EX-99.1 3 file002.htm KEY FINANCIAL FIGURES

Celanese AG

@Celanese

Information

Corporate Center
Frankfurter Straße 111
61476 Kronberg/Ts.
Deutschland

Celanese AG reports selected key figures
for the first half 2004/2005

Kronberg - (CZZ: FSE): Celanese AG today reported key figures for the Group during the first six months of the 2004/2005 fiscal year. The company announced a fall in sales to €1.070 billion from €1.967 billion in the same period a year earlier. The main reason for the sharp decline was the divestment of Celanese Americas Corporation (CAC) to BCP Caylux Holdings Luxembourg S.C.A. in October 2004.

The sale of CAC resulted in a 45% fall in sales at the two largest segments Chemical Products and Technical Polymers Ticona.
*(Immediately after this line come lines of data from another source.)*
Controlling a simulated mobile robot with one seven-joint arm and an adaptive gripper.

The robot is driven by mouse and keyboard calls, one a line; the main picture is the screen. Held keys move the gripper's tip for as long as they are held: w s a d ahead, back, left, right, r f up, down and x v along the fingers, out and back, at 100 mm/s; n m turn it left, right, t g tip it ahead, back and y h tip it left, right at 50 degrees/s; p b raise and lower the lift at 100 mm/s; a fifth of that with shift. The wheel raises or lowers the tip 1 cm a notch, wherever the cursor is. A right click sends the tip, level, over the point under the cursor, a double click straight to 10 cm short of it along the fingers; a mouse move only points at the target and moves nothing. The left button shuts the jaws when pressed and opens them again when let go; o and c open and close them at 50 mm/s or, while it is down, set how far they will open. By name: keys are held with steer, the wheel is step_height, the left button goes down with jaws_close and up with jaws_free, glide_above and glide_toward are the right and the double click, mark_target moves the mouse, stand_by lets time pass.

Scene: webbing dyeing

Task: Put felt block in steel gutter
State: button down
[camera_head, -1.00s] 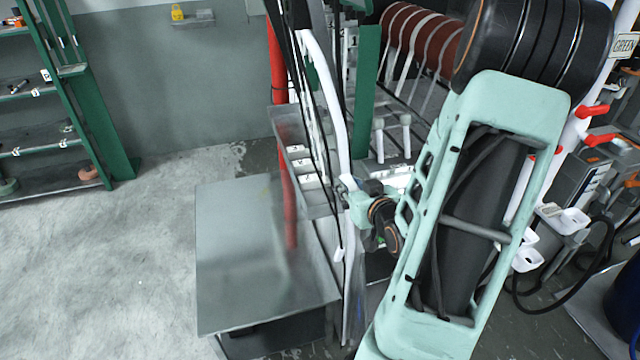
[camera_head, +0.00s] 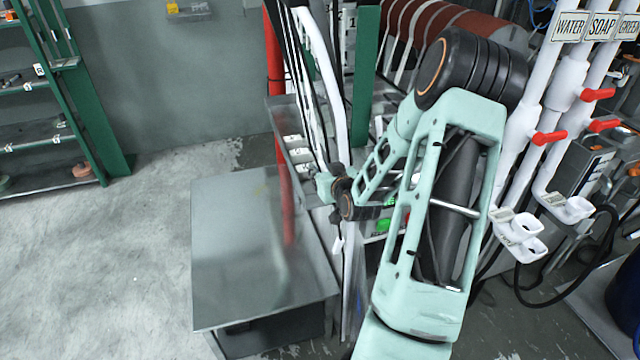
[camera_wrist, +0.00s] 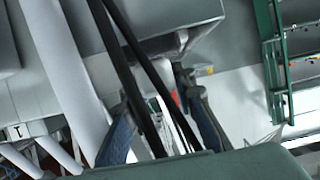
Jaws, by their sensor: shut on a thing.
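My gripper (camera_head: 326,187) is at the front right of a narrow grey metal trough (camera_head: 284,128), which looks like the steel gutter, behind the metal table. In the wrist view my gripper (camera_wrist: 160,97) has its two blue-grey fingers apart, shut on a thing between them. Dark straps cross in front of the fingers and hide most of what is held. I cannot make out the felt block's shape or colour. My arm covers part of the area right of the gutter in the head view.
A grey metal table (camera_head: 250,245) stands in front. A red pole (camera_head: 283,190), a white curved pipe (camera_head: 325,75) and black straps stand close to my gripper. White pipes with red valves (camera_head: 549,137) are at right. The floor at left is clear.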

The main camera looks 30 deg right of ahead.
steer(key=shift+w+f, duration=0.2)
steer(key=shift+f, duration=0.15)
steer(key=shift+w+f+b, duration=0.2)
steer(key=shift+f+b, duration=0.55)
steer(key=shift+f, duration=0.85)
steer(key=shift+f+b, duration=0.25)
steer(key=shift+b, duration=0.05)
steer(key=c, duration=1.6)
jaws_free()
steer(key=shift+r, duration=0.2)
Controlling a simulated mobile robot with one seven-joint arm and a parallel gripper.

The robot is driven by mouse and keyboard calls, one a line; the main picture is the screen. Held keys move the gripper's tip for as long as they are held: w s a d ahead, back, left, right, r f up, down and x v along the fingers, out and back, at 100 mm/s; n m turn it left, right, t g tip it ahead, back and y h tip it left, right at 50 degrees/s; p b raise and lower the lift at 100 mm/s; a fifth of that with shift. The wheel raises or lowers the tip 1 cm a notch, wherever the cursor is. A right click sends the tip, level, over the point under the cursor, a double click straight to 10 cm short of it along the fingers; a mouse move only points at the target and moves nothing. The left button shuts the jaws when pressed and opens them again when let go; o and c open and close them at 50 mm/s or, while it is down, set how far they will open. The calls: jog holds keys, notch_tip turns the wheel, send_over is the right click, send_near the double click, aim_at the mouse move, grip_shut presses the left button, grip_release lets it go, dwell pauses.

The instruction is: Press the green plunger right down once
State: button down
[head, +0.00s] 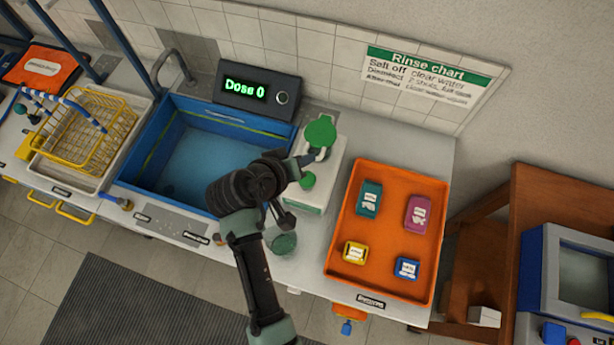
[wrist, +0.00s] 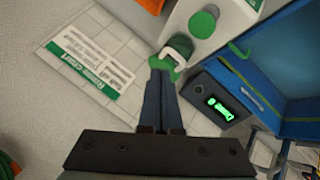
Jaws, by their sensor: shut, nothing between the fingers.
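The green plunger (head: 320,131) has a broad round green head and stands at the back of a white dispenser box (head: 329,178). In the wrist view, green of the plunger (wrist: 176,62) shows around the tips of my fingers, which partly cover it. My gripper (wrist: 161,72) is shut and empty, fingertips at the plunger head in that view. I cannot tell whether they touch it. In the head view my arm reaches over the box from the front, and the fingers are hard to make out. A display (head: 248,88) reads "Dose 0".
A smaller green disc (head: 307,180) lies on the box's front part. A blue sink (head: 150,145) is to the left. An orange tray (head: 345,262) with several small labelled packs is to the right. A green-tinted cup (head: 283,243) stands in front. The tiled wall is close behind.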

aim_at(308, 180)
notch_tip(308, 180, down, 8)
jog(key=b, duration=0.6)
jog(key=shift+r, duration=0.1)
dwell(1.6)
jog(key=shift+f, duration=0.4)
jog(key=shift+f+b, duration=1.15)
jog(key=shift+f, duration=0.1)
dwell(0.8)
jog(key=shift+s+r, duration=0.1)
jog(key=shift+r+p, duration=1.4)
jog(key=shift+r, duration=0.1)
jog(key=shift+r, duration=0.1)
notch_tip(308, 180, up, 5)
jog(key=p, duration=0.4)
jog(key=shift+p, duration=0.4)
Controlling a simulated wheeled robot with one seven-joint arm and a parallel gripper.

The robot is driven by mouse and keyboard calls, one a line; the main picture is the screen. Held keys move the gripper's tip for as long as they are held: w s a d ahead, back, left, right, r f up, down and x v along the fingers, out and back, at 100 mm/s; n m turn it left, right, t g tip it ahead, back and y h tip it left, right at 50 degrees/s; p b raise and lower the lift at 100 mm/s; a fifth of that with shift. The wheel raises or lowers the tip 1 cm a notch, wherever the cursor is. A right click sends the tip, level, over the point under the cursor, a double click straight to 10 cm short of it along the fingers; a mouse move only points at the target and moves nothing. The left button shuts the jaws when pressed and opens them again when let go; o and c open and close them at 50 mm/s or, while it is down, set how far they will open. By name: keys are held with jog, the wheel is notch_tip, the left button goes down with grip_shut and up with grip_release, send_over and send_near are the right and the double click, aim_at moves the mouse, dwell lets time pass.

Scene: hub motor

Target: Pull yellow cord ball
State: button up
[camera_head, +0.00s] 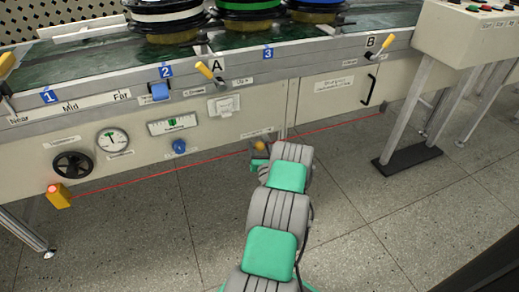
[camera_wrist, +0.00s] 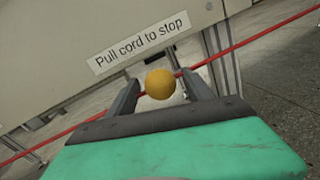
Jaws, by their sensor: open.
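The yellow cord ball (camera_head: 259,146) sits on the red cord (camera_head: 130,180) below the front panel, and it shows large in the wrist view (camera_wrist: 160,84). The red cord runs slantwise across the wrist view behind the fingers. My gripper (camera_wrist: 163,88) is open, with one finger on each side of the ball. The fingers look apart from the ball, with a gap on both sides. In the head view my gripper (camera_head: 260,150) is at the ball, partly hidden by my arm. A "Pull cord to stop" label (camera_wrist: 138,42) is on the panel behind the ball.
The conveyor bench (camera_head: 110,110) carries several spools (camera_head: 250,10) on top. Its panel has a black handwheel (camera_head: 73,164), a gauge (camera_head: 112,140), levers A (camera_head: 206,70) and B (camera_head: 387,40). A yellow box (camera_head: 59,196) holds the cord's left end. A control console (camera_head: 455,35) stands right. The floor in front is clear.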

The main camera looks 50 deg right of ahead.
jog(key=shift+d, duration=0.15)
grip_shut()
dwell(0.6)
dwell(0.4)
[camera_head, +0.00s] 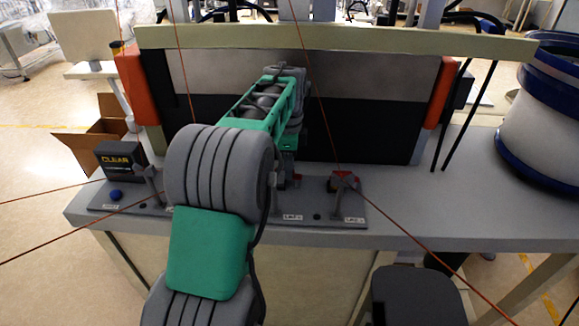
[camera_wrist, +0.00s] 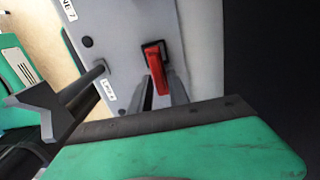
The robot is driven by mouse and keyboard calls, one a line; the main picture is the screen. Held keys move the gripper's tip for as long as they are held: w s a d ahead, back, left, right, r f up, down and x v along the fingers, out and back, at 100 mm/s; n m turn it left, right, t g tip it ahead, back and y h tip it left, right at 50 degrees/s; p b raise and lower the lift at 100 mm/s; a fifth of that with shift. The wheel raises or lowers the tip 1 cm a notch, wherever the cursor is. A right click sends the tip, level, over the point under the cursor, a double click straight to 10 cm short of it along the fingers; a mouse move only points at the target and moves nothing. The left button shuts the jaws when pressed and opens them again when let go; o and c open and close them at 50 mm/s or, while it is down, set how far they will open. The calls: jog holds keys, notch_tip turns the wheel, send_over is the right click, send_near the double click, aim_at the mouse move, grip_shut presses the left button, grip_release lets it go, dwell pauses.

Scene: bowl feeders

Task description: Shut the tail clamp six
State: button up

On a comparable basis, sales in the Chemical Products segment rose substantially as a result of significant price increasese in Acetyl Products. The increase in prices reflects strong demand and continuing high raw material and energy prices. Moderate growth in sales volumes in the Technical Polymers Ticona segment, which was partly offset by lower prices in several product lines, also contributed to the positive development. The Performance Products segment also reported strong volume growth but this was fully offset by lower selling prices and unfavorable exchange rates.

Operating profit in the first half 2004/2005 climbed to €137 million from €34 million in the same period a year earlier. The increase resulted largely from higher sales volumes and selling prices which more than compensated for the rise in raw material and energy costs. Special charges totalling €26 million had a negative impact on operating profit. The charges were mainly caused by asset impairment totalling €25 million in the Technical Polymers Ticona segment associated with announced plans to divest the cyclo olefin copolymer business (COC). Operating profit in the comparable period a year earlier was negatively influenced by special charges for stock appreciation rights, restructuring measures at Ticona and advisory fees in connection with the takeover of Celanese AG by Blackstone.

Net earnings of the Group rose to €127 million from €79 million. As a result of the domination and profit and loss transfer agreement between Celanese AG and Celanese Europe Holding GmbH & Co. KG, Celanese AG's net earnings in the 2004/2005 fiscal year will be transferred to Celanese Europe Holding.

Trade working capital decreased from €656 million as of September 30, 2004 to €396 million at the end of March, 2005. This decline is also largely the result of the divestment of CAC. Furthermore, a rise in cash and cash equivalents to €397 million meant that net financial debt, which amounted to €365 million at the end of September 2004, fell to below zero.

The full report on the first half year 2004/2005 will be published on May 30, 2005.

Celanese AG (FSE: CZZ) is primarily a holding company for the European and some Asian business Celanese AG (FSE: CZZ) serves primarily as the holding company for the European business and certain Asian businesses of Celanese Corporation and is headquartered in Kronberg, Germany.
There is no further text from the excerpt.